Por outro lado, há quem acredite que longe da vista, longe do coração. Diria antes, longe do coração, longe do pensamento. Porque na verdade, a distância não apaga a consciência, embora contribua para tornar difusas as memórias, porque estas não estão continuamente a ser estimuladas.
Não penso que a atitude de pensar seja errada (e isto é a prova) ou que substitua aquela que respeita ao sentir. Quando muito, é desnecessária, se esperamos que o pensamento resolva, quando neste nada existe de concreto, palpável. Mas não resolvendo pode tornar algo resolúvel. Diz a tradição budista que os pensamentos movem o mundo. Os pensamentos como base e combustível para algo de realizável.
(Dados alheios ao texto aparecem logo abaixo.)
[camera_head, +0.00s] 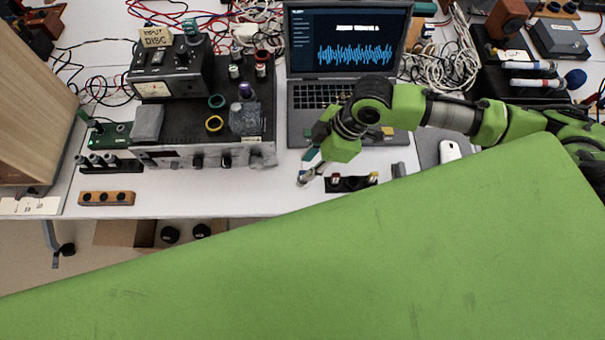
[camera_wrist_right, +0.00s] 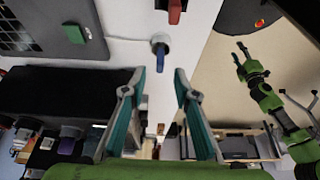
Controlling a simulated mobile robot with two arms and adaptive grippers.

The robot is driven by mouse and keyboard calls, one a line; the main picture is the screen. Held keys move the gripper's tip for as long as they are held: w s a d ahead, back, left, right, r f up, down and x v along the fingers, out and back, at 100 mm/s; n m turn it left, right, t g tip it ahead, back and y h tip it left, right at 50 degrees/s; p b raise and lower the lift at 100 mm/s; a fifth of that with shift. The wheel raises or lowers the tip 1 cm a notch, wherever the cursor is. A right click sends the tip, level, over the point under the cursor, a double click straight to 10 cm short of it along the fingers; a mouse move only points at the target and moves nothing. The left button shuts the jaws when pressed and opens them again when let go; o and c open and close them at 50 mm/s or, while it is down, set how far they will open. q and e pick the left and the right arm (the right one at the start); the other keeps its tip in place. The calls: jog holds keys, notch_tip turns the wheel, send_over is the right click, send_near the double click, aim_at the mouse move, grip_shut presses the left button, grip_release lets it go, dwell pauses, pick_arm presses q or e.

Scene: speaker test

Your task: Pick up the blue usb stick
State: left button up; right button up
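A small blue piece, probably the blue usb stick (camera_wrist_right: 160,48), shows in the right wrist view with a pale grey round end. It lies ahead of my right gripper (camera_wrist_right: 159,73), in line with the gap between its teal-lined fingers and not between them. The right gripper is open and empty. In the head view my right gripper (camera_head: 316,162) is over the white table just in front of the laptop, and its fingers are partly hidden by its own wrist. My left gripper (camera_wrist_right: 241,52) shows small in the wrist view, its fingers apart; the head view does not show it.
A black holder (camera_head: 350,184) with red and yellow-tipped pieces stands close by on the table's front edge. Behind are the laptop (camera_head: 344,50) and a grey amplifier (camera_head: 205,156). A wooden block (camera_head: 107,198) lies at left. A white mouse (camera_head: 450,150) is at right.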

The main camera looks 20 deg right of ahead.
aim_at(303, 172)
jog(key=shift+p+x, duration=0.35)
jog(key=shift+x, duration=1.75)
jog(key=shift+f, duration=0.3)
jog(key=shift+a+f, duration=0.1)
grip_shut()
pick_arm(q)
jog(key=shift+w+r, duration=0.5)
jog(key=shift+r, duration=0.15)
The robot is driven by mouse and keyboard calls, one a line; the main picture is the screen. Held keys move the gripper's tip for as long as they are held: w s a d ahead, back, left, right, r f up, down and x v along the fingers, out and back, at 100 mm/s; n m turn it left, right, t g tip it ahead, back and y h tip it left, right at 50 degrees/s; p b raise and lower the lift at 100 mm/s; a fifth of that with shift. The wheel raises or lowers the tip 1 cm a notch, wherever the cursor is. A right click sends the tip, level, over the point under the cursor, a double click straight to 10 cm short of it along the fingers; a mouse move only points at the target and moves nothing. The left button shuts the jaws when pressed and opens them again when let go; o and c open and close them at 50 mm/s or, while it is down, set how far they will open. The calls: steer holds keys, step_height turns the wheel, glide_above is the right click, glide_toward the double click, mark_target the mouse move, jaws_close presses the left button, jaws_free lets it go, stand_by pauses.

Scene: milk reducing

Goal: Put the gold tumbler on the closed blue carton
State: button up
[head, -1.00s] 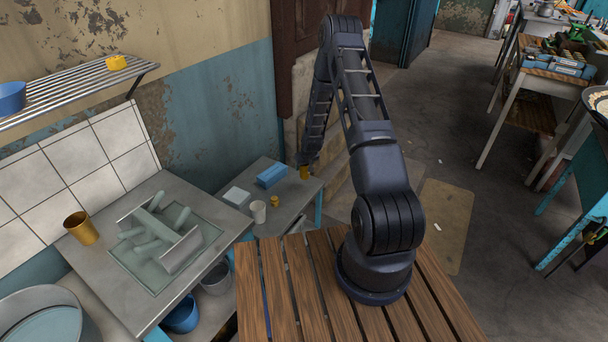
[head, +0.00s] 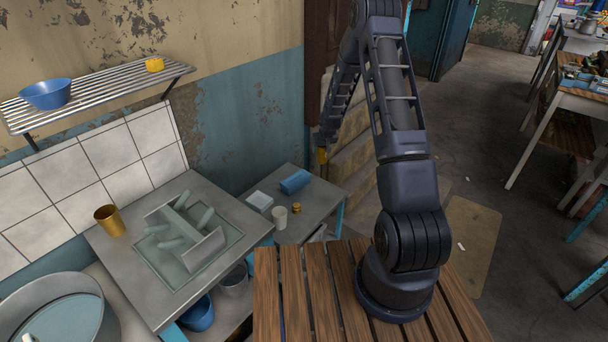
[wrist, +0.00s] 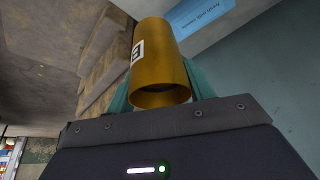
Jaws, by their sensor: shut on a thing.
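My gripper (head: 323,148) is shut on a gold tumbler (head: 322,156), which hangs in the air near the right end of the grey side table. The tumbler fills the middle of the wrist view (wrist: 160,62), between teal fingers, with a black-and-white mark on its side. The blue carton (head: 295,182) lies on the side table, left of and below the tumbler in the head view. Part of it shows at the top of the wrist view (wrist: 200,14), with print on it; the tumbler is apart from it. Another gold tumbler (head: 110,220) stands on the sink counter.
A white box (head: 259,201), a white cup (head: 280,217) and a small gold object (head: 296,208) stand near the carton on the side table (head: 318,204). The wall rises behind. A wooden slatted top (head: 290,290) is in front.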

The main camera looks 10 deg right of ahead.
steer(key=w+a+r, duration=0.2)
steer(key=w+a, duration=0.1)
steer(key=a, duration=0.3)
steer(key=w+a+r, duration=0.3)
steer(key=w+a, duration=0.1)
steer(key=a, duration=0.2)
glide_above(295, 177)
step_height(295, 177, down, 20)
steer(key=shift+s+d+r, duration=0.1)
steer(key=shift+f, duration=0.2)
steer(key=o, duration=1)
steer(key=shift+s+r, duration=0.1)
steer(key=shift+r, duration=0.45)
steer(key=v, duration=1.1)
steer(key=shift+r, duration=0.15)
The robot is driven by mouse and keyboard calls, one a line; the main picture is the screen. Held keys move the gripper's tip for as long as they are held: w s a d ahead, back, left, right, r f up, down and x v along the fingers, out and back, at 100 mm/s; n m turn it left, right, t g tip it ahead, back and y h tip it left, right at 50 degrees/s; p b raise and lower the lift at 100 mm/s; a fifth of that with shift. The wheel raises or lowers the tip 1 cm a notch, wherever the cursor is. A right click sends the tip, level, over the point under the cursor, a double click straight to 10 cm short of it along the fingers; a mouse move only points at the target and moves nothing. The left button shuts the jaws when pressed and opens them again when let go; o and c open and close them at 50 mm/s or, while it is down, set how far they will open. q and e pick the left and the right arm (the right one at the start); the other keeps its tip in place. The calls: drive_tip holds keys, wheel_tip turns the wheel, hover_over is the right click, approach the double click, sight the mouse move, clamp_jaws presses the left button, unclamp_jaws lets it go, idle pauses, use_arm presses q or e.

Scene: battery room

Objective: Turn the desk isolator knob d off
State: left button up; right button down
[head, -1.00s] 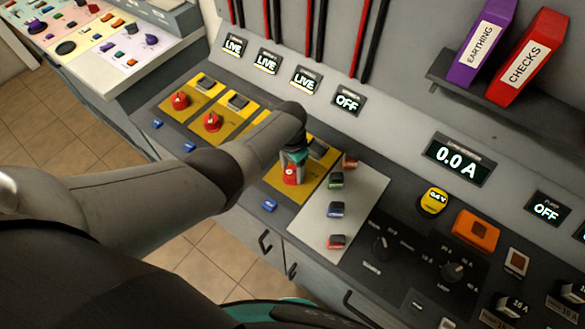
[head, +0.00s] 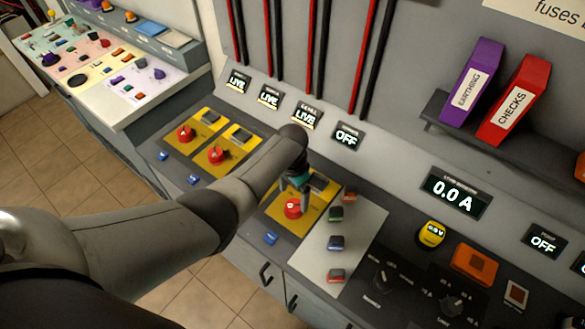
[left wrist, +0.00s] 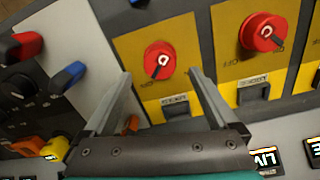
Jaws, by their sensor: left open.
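Isolator knob d (head: 292,209) is the red knob on the nearest yellow plate (head: 275,223). The fourth display above the desk (head: 347,136) reads OFF. My left gripper (head: 303,200) is just above and behind the knob. In the left wrist view, the open, empty fingers of my left gripper (left wrist: 160,73) point at knob d (left wrist: 160,61), one on each side in the picture, with no visible contact. The white mark on knob d slants differently from the mark on the neighbouring red knob (left wrist: 262,32). My right gripper is not in view.
Two more red knobs (head: 186,133) (head: 216,155) show left of my forearm, which hides part of the row. Three displays (head: 269,97) read LIVE. A light panel with coloured switches (head: 336,243) lies right of knob d. Blue tabs (head: 270,238) sit at the front.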

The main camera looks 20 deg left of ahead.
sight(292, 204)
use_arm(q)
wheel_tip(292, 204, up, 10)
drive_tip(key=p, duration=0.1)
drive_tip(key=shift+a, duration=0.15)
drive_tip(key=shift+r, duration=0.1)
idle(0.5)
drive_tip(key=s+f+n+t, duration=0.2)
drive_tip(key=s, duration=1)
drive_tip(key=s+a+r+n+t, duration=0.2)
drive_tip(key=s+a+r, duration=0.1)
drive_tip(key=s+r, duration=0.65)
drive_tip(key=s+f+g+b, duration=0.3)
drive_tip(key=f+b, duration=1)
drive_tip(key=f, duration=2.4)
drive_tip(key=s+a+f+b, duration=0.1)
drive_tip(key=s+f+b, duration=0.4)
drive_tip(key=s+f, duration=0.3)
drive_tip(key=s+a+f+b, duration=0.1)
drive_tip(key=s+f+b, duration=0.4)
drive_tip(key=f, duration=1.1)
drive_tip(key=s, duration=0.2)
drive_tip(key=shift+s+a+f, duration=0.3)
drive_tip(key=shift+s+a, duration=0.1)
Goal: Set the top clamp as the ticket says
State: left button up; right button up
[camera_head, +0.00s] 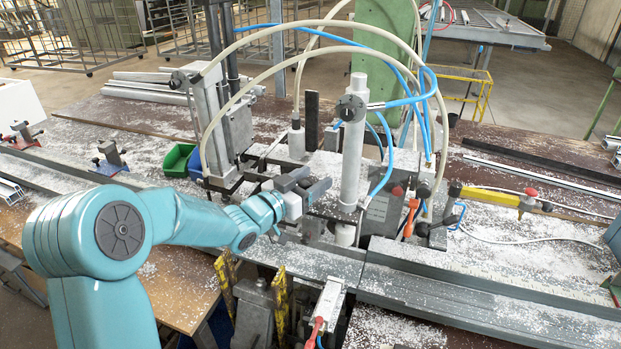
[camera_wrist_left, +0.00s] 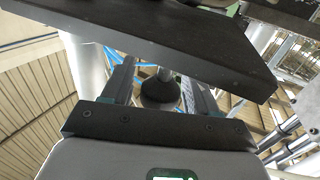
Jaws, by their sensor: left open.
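The clamp machine (camera_head: 335,165) stands mid-bench, with a tall pale upright cylinder (camera_head: 353,150) and a dark round knob (camera_head: 350,107) high on it. I cannot tell for sure which part is the top clamp. My left gripper (camera_head: 312,186) is open just left of the cylinder's lower part. In the left wrist view, a dark rounded knob-like part (camera_wrist_left: 160,92) shows between my left fingers (camera_wrist_left: 162,82); contact cannot be told. A dark plate (camera_wrist_left: 165,35) crosses in front and hides what lies behind. I cannot make out a ticket. My right gripper is not in view.
Blue and cream hoses (camera_head: 385,95) loop over the machine. Green and blue bins (camera_head: 180,160) stand to its left. A long metal rail (camera_head: 480,290) runs along the front. White chips litter the bench.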

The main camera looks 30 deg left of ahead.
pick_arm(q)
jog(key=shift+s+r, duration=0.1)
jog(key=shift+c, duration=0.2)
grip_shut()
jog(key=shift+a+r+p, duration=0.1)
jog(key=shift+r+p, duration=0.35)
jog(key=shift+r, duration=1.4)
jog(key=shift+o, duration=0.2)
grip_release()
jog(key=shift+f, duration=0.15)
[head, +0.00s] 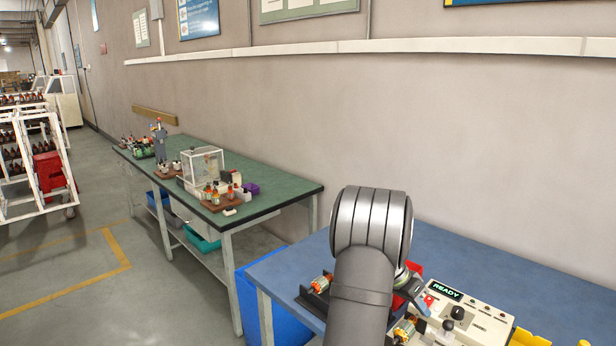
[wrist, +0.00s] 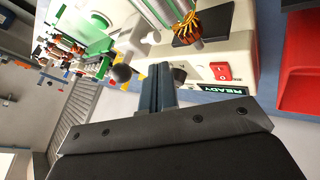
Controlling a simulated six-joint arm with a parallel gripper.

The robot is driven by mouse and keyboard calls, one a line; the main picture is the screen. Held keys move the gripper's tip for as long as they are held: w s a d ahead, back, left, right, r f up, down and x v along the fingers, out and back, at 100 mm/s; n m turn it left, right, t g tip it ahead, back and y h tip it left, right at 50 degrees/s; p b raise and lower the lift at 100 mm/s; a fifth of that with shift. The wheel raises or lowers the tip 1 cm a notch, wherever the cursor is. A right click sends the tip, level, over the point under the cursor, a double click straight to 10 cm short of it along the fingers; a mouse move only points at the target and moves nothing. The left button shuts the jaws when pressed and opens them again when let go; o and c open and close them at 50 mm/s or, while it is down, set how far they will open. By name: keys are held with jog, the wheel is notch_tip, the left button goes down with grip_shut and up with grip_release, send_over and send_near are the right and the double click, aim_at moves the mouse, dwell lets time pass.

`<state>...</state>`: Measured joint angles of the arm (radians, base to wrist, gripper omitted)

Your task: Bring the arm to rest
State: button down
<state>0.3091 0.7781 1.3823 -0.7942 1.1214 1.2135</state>
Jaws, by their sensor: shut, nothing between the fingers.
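My gripper (wrist: 158,82) is shut and empty in the wrist view, its fingers pressed together. It is in front of a cream winding machine (wrist: 238,52) with a lit READY display and a red switch (wrist: 220,72). A copper-wound armature (wrist: 187,22) on a metal shaft shows just above the fingers in the picture. In the head view my grey arm stands over the blue bench (head: 440,250) and hides the gripper. The machine (head: 468,312) stands to the right of the arm.
An armature (head: 321,283) lies in a dark holder left of my arm, and another (head: 404,330) is close by its right side. A red bin (wrist: 300,65) is at the right of the wrist view. A green-topped bench (head: 270,190) stands farther left along the wall.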

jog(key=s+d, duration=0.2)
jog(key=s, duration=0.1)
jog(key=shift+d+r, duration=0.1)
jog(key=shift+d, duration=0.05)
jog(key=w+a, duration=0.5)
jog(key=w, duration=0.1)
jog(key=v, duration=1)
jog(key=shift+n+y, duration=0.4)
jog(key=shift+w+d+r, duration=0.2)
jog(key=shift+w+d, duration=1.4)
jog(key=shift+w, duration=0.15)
Desnecessária e dolorosa também, se não conseguirmos arrumar a vida em prateleiras estáveis e continuarmos a circular, sem perspectivas de ancorar a história em porto seguro.
Mas apesar de tudo isso, (que não é pouco), pensar contrasta com a atitude impulsiva e por vezes pouco sensível daquele que reage sempre, (defendendo-se dele próprio); é a forma de encontrar as razões que ajudam a fechar gavetas e ajustar os factos e os não factos nas prateleiras; é aquilo que pode permitir amadurecer a mágoa porque confronta o presente com o egoísmo próprio, que esquecemos mais facilmente do que o egoísmo alheio; é, no fundo, o mecanismo interno, abstracto, que leva a razão a escrever o verbo perdoar.
Reformulando: Do conflito à consciência. E desta ao ponto final.
(pensar mal é estar doente. Mas saber pensar é quase sempre motor de vitalidade.)